_Task input:_
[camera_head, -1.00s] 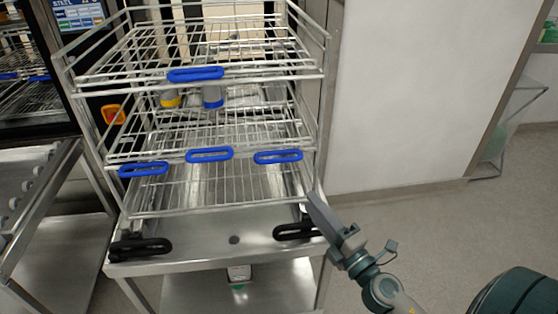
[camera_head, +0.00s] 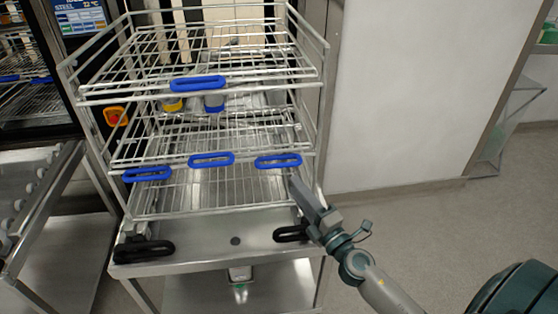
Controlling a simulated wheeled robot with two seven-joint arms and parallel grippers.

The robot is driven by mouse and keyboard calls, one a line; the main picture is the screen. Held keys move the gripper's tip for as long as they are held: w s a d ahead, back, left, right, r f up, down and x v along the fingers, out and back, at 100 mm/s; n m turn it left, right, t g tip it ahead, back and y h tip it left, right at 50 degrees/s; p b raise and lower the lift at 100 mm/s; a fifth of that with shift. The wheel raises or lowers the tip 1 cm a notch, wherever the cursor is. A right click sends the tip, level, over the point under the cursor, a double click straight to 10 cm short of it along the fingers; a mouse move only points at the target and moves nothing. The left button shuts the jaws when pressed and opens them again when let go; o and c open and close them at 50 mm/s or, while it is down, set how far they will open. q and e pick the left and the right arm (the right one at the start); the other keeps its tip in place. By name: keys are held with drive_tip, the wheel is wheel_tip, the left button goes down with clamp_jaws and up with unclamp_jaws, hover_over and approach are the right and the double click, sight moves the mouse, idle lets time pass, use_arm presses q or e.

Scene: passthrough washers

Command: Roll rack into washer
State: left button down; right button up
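The wire rack (camera_head: 200,213) has several tiers with blue handles (camera_head: 211,159) and stands on a steel trolley (camera_head: 205,258) with two black handles at its front corners. The washer (camera_head: 108,93) stands behind it, mostly hidden, with its display (camera_head: 80,17) at the upper left. My right gripper (camera_head: 296,186) is at the rack's lower right front corner, above the right black handle (camera_head: 291,233). Its fingers look close together, but I cannot tell if they are shut or touch the rack. My left gripper is not in view.
A second steel trolley (camera_head: 38,205) with rollers stands at the left. A white wall panel (camera_head: 405,90) rises to the right of the rack. Grey floor (camera_head: 430,235) is free at the right. Yellow and blue ended items sit on the middle tier.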

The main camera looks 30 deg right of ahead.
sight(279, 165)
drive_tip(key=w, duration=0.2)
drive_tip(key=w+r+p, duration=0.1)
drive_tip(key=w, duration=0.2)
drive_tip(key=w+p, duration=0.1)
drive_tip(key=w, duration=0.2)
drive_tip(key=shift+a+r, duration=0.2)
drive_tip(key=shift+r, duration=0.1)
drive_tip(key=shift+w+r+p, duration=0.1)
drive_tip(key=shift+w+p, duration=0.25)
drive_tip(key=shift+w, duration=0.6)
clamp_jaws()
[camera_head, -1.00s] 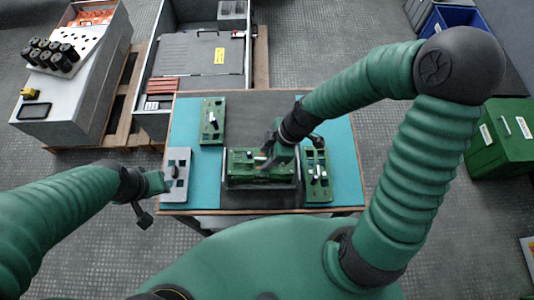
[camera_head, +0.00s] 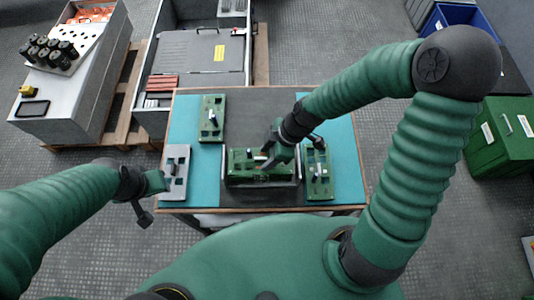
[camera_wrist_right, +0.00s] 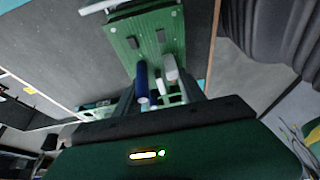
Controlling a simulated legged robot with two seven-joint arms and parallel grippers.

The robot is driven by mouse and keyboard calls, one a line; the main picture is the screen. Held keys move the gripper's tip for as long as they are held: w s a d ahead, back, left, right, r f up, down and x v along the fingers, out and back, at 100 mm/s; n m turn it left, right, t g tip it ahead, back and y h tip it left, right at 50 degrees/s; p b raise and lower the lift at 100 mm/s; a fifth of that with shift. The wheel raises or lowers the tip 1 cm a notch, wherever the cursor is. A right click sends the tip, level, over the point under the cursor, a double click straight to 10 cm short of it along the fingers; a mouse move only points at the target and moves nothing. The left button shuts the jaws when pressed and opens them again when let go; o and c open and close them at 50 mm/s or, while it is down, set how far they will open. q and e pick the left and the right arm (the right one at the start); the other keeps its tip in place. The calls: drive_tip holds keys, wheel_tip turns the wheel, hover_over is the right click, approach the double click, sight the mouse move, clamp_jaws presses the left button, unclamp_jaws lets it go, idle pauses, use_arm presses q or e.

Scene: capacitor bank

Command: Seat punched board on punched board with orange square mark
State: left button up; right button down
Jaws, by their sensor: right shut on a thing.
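A green punched board (camera_head: 243,158) with components lies level over a dark holder (camera_head: 262,194) at the table's middle front. My right gripper (camera_head: 268,160) reaches down onto it and is shut on it. In the right wrist view, a green board (camera_wrist_right: 150,40) with a blue cylinder (camera_wrist_right: 142,80) and a white cylinder (camera_wrist_right: 170,68) shows beyond and between the fingers (camera_wrist_right: 160,100). I cannot tell whether it touches a board beneath, and no orange square mark is discernible. My left gripper (camera_head: 155,184) hangs beside the table's left edge; its jaws are unclear.
Another green board (camera_head: 212,118) lies at the back left, a grey board (camera_head: 176,165) at the front left, and a green board (camera_head: 318,178) close right of the holder. The teal mat (camera_head: 343,150) has free room at the right. A grey case (camera_head: 195,75) stands behind the table.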

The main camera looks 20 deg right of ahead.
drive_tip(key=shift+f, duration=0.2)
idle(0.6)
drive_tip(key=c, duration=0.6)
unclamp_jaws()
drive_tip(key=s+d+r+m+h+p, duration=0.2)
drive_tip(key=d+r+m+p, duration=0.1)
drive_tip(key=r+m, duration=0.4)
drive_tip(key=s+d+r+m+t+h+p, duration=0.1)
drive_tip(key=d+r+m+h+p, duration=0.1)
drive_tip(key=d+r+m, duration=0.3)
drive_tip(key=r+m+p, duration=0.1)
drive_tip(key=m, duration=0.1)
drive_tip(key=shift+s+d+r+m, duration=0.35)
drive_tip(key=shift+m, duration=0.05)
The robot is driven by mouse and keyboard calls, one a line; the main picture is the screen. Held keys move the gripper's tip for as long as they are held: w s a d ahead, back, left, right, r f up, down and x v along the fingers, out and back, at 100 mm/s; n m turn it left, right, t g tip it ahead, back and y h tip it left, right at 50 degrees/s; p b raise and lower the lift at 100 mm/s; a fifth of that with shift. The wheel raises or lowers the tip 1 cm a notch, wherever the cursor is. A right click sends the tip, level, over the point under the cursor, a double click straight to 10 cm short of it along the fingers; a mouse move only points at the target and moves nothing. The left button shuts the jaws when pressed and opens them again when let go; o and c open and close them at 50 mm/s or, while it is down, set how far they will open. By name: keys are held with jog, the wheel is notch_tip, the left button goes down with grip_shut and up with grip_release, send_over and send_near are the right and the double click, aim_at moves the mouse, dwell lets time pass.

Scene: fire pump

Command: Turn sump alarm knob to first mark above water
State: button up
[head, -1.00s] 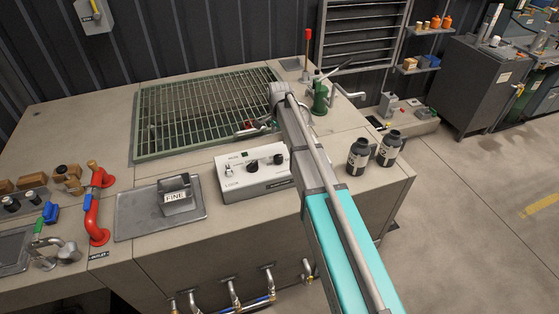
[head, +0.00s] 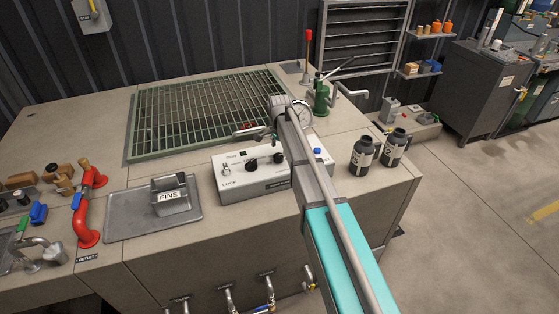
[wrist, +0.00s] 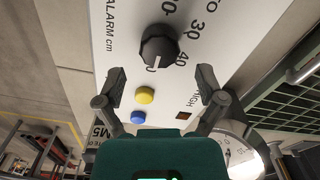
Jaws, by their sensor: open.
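The black alarm knob (wrist: 160,47) sits on a white panel marked "ALARM cm" in the wrist view. A pale line shows on its lower side; the figures 30 and 40 stand to its right. My gripper (wrist: 160,87) is open, its two fingertips apart on either side below the knob in the picture, not touching it. In the head view, the white control box (head: 245,185) has dark knobs on top, and my arm covers part of it. I cannot tell which knob there is the alarm one. Water under the green sump grating (head: 135,140) cannot be made out.
A yellow button (wrist: 145,95) and a blue button (wrist: 138,117) lie between the fingers. A round gauge (wrist: 240,157) is at lower right. Two black bottles (head: 363,157) stand right of my arm, and a green hand pump (head: 321,97) behind. The "FINE" block (head: 170,195) is left.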

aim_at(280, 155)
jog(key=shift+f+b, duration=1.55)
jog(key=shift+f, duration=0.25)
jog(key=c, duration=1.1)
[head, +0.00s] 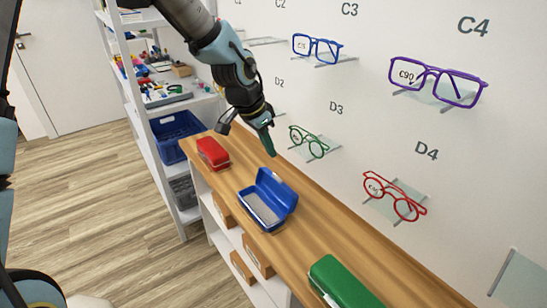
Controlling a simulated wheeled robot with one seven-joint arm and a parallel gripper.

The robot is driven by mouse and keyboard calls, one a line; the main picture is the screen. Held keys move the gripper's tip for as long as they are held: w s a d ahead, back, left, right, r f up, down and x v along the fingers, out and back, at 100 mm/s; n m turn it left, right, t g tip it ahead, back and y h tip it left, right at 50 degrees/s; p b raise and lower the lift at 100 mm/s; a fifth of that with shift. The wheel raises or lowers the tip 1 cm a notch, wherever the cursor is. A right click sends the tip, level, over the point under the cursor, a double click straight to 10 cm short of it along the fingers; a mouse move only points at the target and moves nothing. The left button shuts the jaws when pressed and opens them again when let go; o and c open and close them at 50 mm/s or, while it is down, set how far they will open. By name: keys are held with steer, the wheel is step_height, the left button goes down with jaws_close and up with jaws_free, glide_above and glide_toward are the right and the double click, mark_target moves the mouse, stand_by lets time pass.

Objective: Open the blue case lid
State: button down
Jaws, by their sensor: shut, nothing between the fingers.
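The blue case (268,199) stands on the wooden counter (300,237), in the middle of the head view. Its lid (276,189) is raised at the back, and the grey inside (261,209) shows and looks empty. My gripper (270,145) is shut and empty. It points down above and behind the blue case, apart from it in the picture, near the wall.
A closed red case (212,153) lies at the counter's far end, and a green case (343,282) at the near end. Blue (318,49), purple (437,81), green (308,142) and red glasses (394,196) sit on wall shelves. A shelf rack holds a blue crate (172,146).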

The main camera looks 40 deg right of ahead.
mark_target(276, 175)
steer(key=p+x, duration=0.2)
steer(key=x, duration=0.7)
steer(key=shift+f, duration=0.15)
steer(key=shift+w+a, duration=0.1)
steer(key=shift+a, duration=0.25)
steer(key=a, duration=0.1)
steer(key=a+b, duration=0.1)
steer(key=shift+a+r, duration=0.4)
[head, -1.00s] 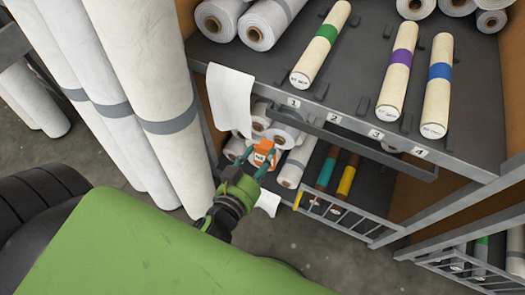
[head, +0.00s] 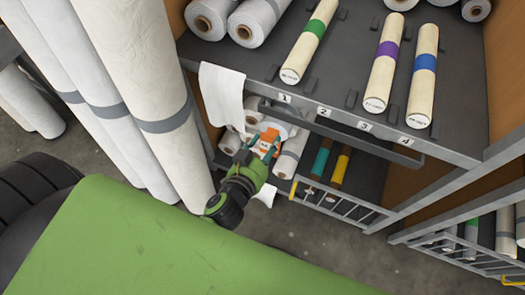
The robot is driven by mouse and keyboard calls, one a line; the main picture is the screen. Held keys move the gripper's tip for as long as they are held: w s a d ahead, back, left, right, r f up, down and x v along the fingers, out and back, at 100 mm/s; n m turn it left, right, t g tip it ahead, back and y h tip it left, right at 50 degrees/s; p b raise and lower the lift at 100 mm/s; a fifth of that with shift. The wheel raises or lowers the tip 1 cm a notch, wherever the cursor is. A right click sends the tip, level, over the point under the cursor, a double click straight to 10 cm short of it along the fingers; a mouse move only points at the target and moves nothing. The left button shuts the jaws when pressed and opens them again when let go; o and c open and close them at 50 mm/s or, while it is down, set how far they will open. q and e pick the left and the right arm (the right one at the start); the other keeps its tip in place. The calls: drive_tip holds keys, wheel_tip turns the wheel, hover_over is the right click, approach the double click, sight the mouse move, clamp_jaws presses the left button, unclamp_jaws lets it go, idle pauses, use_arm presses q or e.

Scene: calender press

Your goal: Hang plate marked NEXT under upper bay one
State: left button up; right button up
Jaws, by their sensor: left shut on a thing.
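The orange plate (head: 268,141) is small in the head view, and its marking is too small to read. My left gripper (head: 264,153) is shut on it, holding it in front of the lower shelf, below the upper shelf's front edge. Upper bay one is marked by the label 1 (head: 285,98) on that edge, above and a little right of the plate. A roll with a green band (head: 315,28) lies in this bay. A dark rail (head: 340,132) runs below the labels. My right gripper is not in view.
A white sheet (head: 222,95) hangs over the shelf edge, left of label 1. Rolls with purple (head: 386,50) and blue bands lie in the bays to the right. Tall white rolls (head: 165,110) stand at the left. A lower rack (head: 340,205) has a barred front.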

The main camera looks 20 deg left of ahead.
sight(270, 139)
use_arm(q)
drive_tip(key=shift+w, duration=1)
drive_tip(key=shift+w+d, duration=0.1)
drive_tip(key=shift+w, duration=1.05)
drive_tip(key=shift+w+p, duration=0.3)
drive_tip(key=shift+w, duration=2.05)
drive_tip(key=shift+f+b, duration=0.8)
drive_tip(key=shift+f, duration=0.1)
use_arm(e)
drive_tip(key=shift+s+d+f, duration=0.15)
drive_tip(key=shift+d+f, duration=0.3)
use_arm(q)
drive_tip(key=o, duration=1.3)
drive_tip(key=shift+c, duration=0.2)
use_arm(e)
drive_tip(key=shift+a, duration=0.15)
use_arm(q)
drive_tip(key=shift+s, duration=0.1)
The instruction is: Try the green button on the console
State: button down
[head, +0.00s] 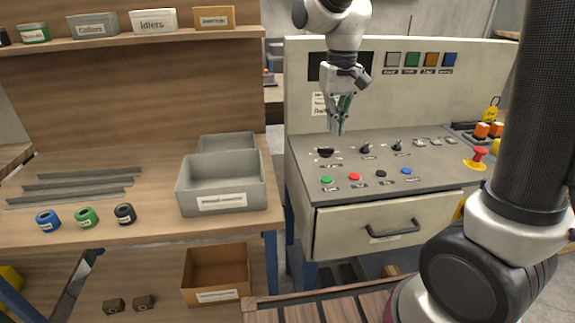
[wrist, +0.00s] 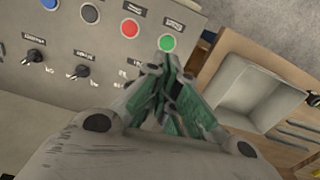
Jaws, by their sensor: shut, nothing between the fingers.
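The console (head: 440,165) stands right of centre in the head view, with a sloped grey top. The green button (head: 327,180) is at the left end of its front row, left of the red button (head: 355,177). My gripper (head: 338,131) is shut and empty, pointing down above the back left of the console top. In the wrist view the green button (wrist: 168,43) shows just beyond the tips of my gripper (wrist: 168,70), apart from them as far as I can tell. Nothing covers the button in either view.
A black button (head: 381,174) and a blue button (head: 406,171) continue the row. Dark knobs (head: 365,149) stand behind it. A red emergency stop (head: 478,156) is at the right. A grey bin (head: 222,186) sits on the wooden bench to the left. A drawer handle (head: 393,230) juts out in front.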

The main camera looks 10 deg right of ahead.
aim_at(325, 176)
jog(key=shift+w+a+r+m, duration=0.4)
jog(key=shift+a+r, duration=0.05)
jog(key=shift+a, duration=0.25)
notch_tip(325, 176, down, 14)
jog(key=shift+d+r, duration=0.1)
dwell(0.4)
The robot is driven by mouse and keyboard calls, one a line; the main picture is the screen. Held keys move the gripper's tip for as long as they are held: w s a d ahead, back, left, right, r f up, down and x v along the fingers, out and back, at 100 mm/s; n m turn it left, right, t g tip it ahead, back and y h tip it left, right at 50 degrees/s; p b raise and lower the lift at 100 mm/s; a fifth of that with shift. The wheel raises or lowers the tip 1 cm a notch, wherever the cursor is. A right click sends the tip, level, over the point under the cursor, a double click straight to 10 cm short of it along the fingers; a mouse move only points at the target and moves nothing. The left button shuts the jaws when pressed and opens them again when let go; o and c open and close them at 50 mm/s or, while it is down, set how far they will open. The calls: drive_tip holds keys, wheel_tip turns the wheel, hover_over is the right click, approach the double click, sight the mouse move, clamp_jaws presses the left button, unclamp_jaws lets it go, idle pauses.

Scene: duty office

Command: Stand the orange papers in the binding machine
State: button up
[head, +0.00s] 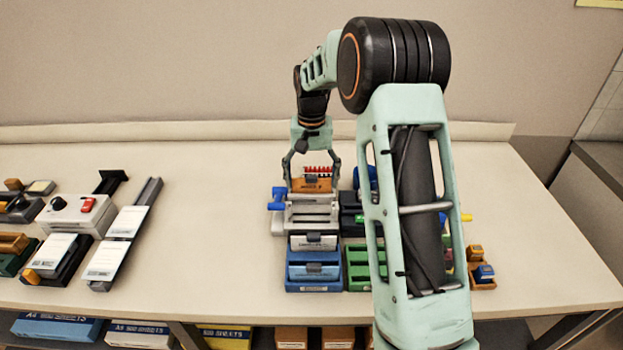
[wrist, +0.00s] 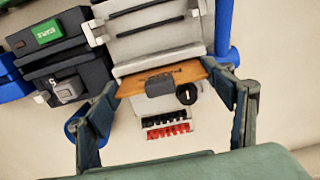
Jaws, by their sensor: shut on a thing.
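The orange papers (head: 312,185) are upright between the fingers of my gripper (head: 312,178), over the rear part of the binding machine (head: 306,226). The machine is pale grey with a blue handle at its left. In the wrist view, my gripper (wrist: 160,78) is shut on the two side edges of the orange papers (wrist: 133,84), which have a dark grey clip at their middle. The machine (wrist: 165,42) lies just beyond them there, with a row of red and black teeth on the near side. Whether the papers' lower edge touches the machine is hidden.
A blue tray (head: 313,285) and a green tray (head: 357,278) stand in front of the machine. A dark stapler-like device (wrist: 75,75) is close beside it. More office devices stand at the left (head: 75,215). The table between is clear.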

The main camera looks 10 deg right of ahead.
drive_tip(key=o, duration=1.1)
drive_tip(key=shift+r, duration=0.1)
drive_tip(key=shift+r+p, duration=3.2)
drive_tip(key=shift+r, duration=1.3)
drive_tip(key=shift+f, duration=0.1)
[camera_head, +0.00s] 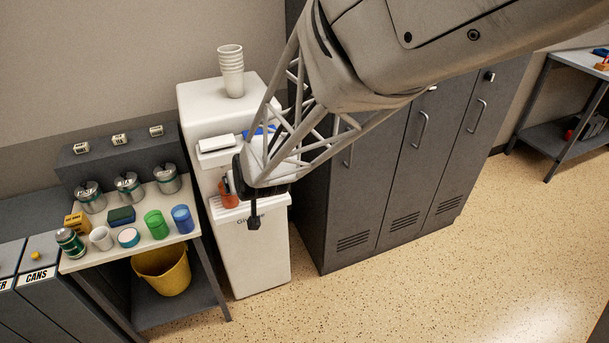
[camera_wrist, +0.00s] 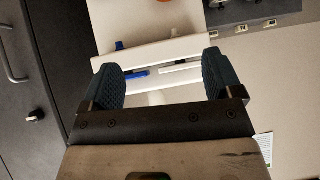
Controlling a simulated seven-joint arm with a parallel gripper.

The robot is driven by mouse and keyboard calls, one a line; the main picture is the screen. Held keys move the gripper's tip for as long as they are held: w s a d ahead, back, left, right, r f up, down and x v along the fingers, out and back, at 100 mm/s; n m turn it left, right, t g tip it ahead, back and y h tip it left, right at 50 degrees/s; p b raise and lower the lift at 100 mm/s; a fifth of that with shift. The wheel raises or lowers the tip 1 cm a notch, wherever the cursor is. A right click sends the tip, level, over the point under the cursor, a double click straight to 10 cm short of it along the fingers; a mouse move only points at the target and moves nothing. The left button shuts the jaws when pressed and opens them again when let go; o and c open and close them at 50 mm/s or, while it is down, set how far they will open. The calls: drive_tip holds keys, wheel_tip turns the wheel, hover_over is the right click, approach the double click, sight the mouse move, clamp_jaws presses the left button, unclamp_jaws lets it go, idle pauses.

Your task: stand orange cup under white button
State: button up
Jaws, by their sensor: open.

_Work to do:_ Copy nothing but the lines from the top of the material through the line holding "Controlling a simulated wheeled robot with two", exactly as written; omit pictures.

_Reply to the task:_
[camera_head, -1.00s] 
[camera_head, +0.00s] 
Controlling a simulated wheeled robot with two seven-joint arms and parallel grippers.

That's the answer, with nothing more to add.